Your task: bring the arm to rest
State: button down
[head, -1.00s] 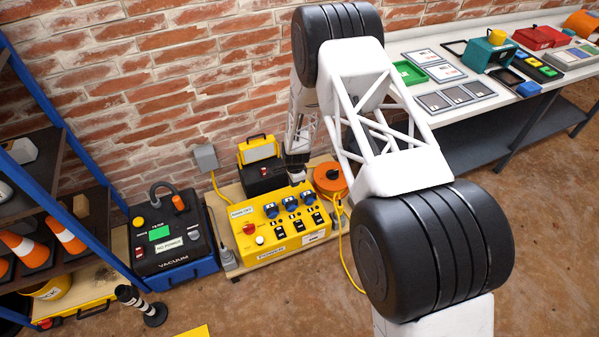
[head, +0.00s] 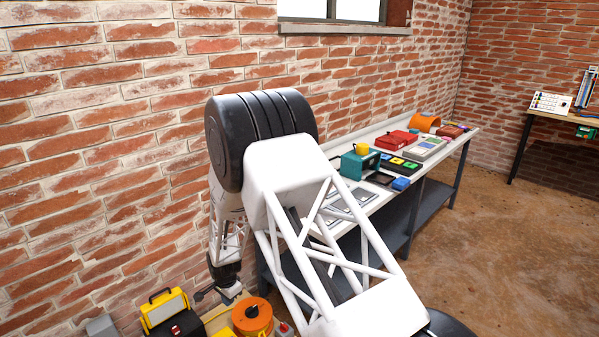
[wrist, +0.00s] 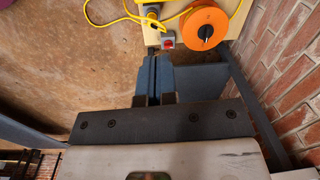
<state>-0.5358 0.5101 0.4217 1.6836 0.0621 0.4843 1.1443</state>
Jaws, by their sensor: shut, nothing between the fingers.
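My arm is bent in front of the brick wall in the head view. My gripper (head: 231,291) hangs low at the wall side, just above and left of an orange cable reel (head: 252,317). In the wrist view my gripper (wrist: 155,60) has its two blue-grey fingers together, with nothing between them. The orange reel (wrist: 205,32) lies beyond the fingertips to the right, apart from them. A small grey box with a red button (wrist: 168,43) shows right by the fingertips; I cannot tell the gap.
A yellow-and-black case (head: 168,312) stands low by the wall. A workbench (head: 447,148) with several tools and trays runs along the wall behind my arm. A yellow cable (wrist: 120,21) lies near the reel. The floor (head: 510,250) at right is clear.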

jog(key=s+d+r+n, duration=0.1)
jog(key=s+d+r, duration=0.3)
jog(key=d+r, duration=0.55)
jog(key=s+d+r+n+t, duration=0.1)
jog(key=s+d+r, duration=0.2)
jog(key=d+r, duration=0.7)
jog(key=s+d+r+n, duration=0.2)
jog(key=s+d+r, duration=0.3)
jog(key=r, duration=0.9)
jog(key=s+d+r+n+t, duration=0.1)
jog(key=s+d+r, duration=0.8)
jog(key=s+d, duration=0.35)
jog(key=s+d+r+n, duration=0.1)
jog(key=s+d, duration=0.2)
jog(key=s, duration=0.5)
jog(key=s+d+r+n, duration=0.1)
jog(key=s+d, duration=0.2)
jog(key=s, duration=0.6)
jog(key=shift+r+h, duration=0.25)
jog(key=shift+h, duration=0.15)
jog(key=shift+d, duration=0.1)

◆ **Problem to work on**
Nothing but the lines from the one with "[wrist, +0.00s]" through the one with "<state>-0.5358 0.5101 0.4217" should be copied, word for word. Pictures are left out.

◆ **Finished answer**
[wrist, +0.00s] 
<state>-0.5358 0.5101 0.4217 1.6836 0.0621 0.4843 1.1443</state>

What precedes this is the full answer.